╭─ DATA SHOWN

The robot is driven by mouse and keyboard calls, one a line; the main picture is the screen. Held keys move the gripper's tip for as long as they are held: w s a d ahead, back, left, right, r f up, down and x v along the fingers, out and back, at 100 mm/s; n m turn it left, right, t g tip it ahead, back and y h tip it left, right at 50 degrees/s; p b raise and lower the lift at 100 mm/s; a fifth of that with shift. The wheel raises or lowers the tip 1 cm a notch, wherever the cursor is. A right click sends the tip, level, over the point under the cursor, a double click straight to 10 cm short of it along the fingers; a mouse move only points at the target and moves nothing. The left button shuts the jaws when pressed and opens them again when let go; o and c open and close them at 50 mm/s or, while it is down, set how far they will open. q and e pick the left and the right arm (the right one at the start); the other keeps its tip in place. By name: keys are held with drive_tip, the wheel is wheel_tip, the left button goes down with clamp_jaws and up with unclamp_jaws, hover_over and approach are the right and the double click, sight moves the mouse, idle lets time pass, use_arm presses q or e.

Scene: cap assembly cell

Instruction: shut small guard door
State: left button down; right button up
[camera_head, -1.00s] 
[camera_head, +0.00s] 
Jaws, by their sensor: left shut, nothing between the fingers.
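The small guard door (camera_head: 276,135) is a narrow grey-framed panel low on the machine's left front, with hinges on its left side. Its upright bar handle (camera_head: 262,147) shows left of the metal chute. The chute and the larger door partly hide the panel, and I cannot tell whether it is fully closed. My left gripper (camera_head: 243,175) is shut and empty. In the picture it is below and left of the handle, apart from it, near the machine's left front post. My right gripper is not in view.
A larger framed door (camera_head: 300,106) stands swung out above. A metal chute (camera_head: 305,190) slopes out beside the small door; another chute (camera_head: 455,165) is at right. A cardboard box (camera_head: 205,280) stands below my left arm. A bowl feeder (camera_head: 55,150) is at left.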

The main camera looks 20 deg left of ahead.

╰─

AIM: Repeat the material word for word, in full.

SOLVED PROBLEM:
The robot is driven by mouse and keyboard calls, one a line; the main picture is the screen. Held keys move the gripper's tip for as long as they are held: w s a d ahead, back, left, right, r f up, down and x v along the fingers, out and back, at 100 mm/s; n m turn it left, right, t g tip it ahead, back and y h tip it left, right at 50 degrees/s; p b raise and lower the lift at 100 mm/s; a fifth of that with shift. The wheel raises or lowers the tip 1 cm a notch, wherever the cursor is. A right click sends the tip, level, over the point under the cursor, a double click straight to 10 cm short of it along the fingers; a mouse move only points at the target and moves nothing. The left button shuts the jaws when pressed and opens them again when let go; o and c open and close them at 50 mm/s or, while it is down, set how far they will open. q and e pick the left and the right arm (the right one at the start); the other keeps its tip in place. By name: keys are held with drive_tip, the wheel is wheel_tip, the left button goes down with clamp_jaws and up with unclamp_jaws, hover_over and approach are the right and the double click, sight moves the mouse, idle lets time pass, use_arm presses q or e.

Scene: cap assembly cell

Instruction: shut small guard door
State: left button down; right button up
[camera_head, -1.00s] 
[camera_head, +0.00s] 
Jaws, by their sensor: left shut, nothing between the fingers.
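The small guard door (camera_head: 276,135) is a narrow grey-framed panel low on the machine's left front, with hinges on its left side. Its upright bar handle (camera_head: 262,147) shows left of the metal chute. The chute and the larger door partly hide the panel, and I cannot tell whether it is fully closed. My left gripper (camera_head: 243,175) is shut and empty. In the picture it is below and left of the handle, apart from it, near the machine's left front post. My right gripper is not in view.
A larger framed door (camera_head: 300,106) stands swung out above. A metal chute (camera_head: 305,190) slopes out beside the small door; another chute (camera_head: 455,165) is at right. A cardboard box (camera_head: 205,280) stands below my left arm. A bowl feeder (camera_head: 55,150) is at left.

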The main camera looks 20 deg left of ahead.

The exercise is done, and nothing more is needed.